What’s funny is… that wasn’t the line I was referring to last week. It is an amazing line, but my absolute favorite line reading is when Tyrell yells at Mr. Robot in the warehouse. He’s flipping out and screaming about how Elliot messed up the plan. At one point, he points to Mr. Robot and says, “This mother… fucker!” I kid you not, everyone in post still laughs when we see that, and we’ve watched it hundreds of times.
Darlene and Dom meet each other at a bar. DDP doesn’t want to socialize. Darlene does. And so they do! Is there hope for an actual friendship — or any kind of romantic tie, even, given “the old pronoun game,” as Darlene calls it — between these two at some point down the line, or is Mr. Robot not the show for such happy occasions?
I can say that there is potential for some kind of friendship for these two girls from Jersey. Like most things on Mr. Robot, I don’t think it will play out the way you’d expect, but it will be interesting.
In the final shot of the episode, Darlene enters Elliot’s apartment, and the camera is focused on a spot on his shelf — right before Darlene puts a family photo on that exact spot. How much attention do we want to pay to that very particular image?
Well, this photograph carries a lot of weight.
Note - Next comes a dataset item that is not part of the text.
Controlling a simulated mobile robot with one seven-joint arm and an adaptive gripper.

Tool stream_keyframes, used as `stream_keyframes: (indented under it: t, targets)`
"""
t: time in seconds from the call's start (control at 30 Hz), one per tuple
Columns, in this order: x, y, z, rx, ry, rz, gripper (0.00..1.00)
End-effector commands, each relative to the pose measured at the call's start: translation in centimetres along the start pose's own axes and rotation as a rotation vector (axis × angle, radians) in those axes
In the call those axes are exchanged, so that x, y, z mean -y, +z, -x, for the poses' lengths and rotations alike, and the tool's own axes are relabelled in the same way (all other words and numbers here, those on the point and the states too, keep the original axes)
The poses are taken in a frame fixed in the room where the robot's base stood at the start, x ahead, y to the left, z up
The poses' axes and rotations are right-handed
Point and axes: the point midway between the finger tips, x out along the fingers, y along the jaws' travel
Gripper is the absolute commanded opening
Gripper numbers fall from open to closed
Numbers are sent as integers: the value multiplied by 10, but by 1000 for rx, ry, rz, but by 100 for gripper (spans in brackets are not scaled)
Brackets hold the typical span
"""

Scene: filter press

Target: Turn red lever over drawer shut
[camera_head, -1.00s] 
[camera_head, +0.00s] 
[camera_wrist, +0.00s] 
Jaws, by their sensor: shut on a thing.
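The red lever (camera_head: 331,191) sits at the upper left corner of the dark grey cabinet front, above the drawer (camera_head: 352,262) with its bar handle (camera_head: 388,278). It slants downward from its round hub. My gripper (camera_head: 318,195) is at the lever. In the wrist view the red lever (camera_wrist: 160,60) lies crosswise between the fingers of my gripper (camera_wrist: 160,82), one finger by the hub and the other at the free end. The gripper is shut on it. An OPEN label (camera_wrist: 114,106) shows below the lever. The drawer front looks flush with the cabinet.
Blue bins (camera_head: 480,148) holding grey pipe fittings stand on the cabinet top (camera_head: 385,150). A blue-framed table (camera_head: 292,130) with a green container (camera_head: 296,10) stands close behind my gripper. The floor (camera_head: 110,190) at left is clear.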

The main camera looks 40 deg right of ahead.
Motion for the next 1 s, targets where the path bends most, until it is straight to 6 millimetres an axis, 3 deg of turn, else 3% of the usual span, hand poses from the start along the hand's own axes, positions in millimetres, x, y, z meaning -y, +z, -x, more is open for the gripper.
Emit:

It’s the same polaroid from season one that Elliot originally saw as just him and his mom. Later in season one, when he remembers that Darlene is his sister and Edward/Mr. Robot is his father, the photograph changes to reveal Edward and Darlene. In season two, we make references to this photo being taken at Coney Island during the sitcom episode. This carries a great deal of emotional relevance for Darlene.
Darlene leaving the family photo behind signals that she might be making good on her talk about bailing out of town. What can you say about what’s next for Darlene?
Darlene is in a tough place. Regardless of what she does, she will end up hurting or betraying someone important to her. To me, her leaving the photograph there is representative of a clear decision. You’ll have to keep watching in order to see where that decision takes her.